Read the lines that follow and tally those with the word "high"; give the number and nothing else.
──────────────────────────────
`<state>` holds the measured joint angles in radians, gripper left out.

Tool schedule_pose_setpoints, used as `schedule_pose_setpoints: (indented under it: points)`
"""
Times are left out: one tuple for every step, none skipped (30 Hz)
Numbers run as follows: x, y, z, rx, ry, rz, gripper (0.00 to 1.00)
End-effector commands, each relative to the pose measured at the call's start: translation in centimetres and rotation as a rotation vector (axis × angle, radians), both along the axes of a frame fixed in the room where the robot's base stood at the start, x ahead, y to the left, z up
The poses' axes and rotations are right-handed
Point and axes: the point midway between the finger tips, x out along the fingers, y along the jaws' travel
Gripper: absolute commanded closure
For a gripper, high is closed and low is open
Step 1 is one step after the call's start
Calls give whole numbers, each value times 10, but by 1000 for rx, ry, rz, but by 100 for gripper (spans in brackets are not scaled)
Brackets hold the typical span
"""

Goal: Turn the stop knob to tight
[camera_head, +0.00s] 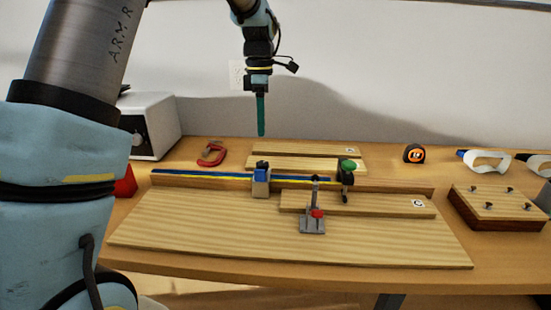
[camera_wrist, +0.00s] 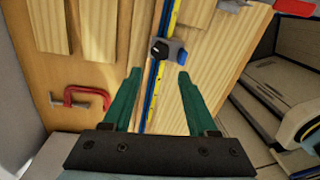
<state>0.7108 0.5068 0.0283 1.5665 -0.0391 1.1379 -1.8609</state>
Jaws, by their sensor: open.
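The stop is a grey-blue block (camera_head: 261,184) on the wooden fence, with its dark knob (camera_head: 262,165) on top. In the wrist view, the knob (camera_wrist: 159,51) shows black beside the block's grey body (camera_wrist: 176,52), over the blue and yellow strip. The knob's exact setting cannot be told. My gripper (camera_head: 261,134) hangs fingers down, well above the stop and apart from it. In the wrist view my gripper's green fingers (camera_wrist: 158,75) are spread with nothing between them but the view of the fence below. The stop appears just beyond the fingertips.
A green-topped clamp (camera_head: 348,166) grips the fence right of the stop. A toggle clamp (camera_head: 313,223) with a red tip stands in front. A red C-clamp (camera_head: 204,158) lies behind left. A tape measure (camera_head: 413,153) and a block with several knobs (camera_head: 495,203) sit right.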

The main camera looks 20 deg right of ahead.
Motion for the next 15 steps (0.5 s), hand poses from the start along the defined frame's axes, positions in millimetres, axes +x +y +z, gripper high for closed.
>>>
──────────────────────────────
Output for this exercise:
2